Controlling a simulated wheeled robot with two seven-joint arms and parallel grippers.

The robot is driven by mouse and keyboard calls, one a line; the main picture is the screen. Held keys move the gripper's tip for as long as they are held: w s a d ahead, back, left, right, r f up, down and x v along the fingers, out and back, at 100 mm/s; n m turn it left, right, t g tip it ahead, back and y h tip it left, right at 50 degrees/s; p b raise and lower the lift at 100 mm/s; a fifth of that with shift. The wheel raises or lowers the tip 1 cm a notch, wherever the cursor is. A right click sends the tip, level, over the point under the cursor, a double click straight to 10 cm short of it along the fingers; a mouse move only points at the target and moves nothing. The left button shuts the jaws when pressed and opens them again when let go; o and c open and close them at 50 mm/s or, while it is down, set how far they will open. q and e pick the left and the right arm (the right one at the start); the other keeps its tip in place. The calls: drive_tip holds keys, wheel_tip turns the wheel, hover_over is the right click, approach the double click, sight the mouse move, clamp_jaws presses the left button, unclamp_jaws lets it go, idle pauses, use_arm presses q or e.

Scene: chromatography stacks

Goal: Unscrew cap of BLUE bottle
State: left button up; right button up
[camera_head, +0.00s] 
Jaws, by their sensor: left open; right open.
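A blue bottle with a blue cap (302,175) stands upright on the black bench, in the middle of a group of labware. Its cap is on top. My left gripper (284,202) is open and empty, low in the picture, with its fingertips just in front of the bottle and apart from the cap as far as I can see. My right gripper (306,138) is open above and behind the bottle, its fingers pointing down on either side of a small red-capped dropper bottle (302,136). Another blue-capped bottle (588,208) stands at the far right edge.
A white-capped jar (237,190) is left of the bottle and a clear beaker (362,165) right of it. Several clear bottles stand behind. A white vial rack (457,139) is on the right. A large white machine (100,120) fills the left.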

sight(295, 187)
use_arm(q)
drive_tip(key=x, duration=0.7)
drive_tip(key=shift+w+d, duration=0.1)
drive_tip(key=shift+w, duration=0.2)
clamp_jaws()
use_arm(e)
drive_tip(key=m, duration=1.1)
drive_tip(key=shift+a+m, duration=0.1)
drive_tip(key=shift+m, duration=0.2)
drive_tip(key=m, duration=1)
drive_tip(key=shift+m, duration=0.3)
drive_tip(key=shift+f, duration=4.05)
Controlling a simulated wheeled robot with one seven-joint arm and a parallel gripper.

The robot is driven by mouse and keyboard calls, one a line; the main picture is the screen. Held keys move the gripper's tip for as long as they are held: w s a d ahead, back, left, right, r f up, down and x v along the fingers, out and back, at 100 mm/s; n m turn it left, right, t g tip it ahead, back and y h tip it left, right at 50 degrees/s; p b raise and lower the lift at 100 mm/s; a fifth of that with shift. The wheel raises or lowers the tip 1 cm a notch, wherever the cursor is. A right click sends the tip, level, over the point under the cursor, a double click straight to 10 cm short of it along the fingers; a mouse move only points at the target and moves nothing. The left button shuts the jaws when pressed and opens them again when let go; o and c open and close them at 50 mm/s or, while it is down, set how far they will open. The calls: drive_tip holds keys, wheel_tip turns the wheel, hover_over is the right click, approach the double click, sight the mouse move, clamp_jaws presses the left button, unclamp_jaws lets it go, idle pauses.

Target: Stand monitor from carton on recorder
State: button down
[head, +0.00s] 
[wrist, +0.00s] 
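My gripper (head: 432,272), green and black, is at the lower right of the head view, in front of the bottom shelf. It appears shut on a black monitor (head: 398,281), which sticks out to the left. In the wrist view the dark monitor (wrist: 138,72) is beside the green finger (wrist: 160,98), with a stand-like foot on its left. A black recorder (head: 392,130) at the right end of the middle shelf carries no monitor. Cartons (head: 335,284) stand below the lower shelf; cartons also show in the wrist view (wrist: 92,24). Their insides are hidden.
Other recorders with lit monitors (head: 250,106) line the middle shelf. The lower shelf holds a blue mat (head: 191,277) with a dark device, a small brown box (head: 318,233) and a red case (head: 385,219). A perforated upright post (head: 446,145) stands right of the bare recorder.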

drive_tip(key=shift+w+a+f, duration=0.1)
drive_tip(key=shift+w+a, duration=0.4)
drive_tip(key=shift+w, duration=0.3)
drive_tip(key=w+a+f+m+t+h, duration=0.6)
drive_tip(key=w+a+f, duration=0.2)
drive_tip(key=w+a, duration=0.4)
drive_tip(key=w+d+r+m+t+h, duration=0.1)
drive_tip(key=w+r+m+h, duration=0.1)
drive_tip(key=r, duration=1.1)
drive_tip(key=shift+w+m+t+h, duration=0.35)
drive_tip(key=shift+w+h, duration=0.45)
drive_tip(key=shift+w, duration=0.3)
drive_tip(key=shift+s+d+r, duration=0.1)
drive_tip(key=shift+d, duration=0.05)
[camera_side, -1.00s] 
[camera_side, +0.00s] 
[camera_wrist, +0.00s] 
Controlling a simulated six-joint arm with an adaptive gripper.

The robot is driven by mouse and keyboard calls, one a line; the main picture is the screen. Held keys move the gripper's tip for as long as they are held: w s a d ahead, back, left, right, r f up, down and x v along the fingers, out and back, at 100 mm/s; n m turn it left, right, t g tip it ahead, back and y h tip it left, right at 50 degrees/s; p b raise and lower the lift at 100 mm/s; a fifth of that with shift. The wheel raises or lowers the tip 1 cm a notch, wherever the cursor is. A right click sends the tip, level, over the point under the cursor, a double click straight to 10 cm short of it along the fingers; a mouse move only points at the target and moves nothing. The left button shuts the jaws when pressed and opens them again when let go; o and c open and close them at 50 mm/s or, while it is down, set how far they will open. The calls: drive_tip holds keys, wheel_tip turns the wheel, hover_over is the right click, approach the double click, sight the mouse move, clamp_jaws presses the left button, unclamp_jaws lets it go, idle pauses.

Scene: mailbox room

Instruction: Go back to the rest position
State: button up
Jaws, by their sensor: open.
═══
**SHORT EXERCISE**
Find all lines where the word "Scene" appears. Copy them.

**EXERCISE ANSWER**
Scene: chromatography stacks
Scene: mailbox room

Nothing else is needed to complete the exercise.